• [Materials provided]:
______________________________

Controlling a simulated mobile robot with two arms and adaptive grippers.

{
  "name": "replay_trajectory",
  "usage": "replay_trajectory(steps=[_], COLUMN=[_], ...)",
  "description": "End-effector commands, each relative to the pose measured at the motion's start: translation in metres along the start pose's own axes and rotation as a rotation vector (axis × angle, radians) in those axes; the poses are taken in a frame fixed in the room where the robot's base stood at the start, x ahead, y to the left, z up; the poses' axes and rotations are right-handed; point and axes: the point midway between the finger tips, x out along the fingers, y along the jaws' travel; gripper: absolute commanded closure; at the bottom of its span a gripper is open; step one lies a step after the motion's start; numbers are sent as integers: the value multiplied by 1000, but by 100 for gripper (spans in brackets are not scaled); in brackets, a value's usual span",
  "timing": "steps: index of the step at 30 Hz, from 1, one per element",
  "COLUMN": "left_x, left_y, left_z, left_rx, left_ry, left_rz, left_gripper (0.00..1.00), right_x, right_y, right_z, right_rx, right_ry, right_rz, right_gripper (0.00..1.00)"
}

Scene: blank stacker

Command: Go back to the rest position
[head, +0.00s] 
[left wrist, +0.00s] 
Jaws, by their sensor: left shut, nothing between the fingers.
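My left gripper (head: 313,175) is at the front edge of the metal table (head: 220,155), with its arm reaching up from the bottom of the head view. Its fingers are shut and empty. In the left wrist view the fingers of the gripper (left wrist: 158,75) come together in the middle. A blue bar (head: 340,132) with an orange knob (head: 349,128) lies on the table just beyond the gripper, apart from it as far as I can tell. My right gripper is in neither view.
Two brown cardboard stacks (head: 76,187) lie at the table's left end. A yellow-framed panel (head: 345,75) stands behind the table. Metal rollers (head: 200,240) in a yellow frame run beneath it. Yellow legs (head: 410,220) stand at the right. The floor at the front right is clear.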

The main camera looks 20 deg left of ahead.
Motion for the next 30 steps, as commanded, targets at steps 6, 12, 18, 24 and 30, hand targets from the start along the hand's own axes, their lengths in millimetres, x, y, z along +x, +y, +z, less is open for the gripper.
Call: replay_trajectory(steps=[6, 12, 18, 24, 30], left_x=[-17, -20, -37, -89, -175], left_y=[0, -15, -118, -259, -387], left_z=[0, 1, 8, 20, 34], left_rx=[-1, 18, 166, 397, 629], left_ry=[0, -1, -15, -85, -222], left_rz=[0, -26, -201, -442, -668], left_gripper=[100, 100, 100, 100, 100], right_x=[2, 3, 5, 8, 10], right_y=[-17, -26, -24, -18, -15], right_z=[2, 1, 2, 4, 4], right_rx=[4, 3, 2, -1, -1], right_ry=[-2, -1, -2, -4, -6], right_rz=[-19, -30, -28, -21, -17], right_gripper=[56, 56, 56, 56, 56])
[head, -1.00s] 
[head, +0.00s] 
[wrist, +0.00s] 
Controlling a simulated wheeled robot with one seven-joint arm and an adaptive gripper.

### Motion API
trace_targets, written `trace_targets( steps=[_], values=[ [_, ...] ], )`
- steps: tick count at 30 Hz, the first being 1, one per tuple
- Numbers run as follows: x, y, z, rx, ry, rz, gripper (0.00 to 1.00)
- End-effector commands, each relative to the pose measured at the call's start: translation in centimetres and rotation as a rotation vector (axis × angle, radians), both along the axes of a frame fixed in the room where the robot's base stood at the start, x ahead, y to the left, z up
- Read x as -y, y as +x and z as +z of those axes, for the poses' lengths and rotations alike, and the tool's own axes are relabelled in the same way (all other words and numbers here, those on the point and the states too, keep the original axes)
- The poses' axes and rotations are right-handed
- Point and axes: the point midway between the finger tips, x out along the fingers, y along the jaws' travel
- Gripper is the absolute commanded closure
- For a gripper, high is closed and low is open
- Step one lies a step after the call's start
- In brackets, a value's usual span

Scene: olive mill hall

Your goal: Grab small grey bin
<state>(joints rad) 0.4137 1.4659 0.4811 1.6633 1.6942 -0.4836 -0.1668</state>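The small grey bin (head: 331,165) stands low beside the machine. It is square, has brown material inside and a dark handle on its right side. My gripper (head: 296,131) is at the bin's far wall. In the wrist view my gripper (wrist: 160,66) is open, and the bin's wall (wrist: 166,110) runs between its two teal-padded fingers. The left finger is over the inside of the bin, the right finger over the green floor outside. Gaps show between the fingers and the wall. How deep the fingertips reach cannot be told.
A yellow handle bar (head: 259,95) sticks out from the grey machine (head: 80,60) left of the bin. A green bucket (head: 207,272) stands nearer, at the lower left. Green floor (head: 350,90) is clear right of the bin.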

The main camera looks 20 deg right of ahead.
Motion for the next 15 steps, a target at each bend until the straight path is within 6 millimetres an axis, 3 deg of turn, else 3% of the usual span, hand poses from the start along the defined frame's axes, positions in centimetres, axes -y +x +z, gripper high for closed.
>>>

______________________________

• [Set exercise]: Pick out and copy every line that contains the word "relative".

• [Answer to the problem]:
  "description": "End-effector commands, each relative to the pose measured at the motion's start: translation in metres along the start pose's own axes and rotation as a rotation vector (axis × angle, radians) in those axes; the poses are taken in a frame fixed in the room where the robot's base stood at the start, x ahead, y to the left, z up; the poses' axes and rotations are right-handed; point and axes: the point midway between the finger tips, x out along the fingers, y along the jaws' travel; gripper: absolute commanded closure; at the bottom of its span a gripper is open; step one lies a step after the motion's start; numbers are sent as integers: the value multiplied by 1000, but by 100 for gripper (spans in brackets are not scaled); in brackets, a value's usual span",
- End-effector commands, each relative to the pose measured at the call's start: translation in centimetres and rotation as a rotation vector (axis × angle, radians), both along the axes of a frame fixed in the room where the robot's base stood at the start, x ahead, y to the left, z up

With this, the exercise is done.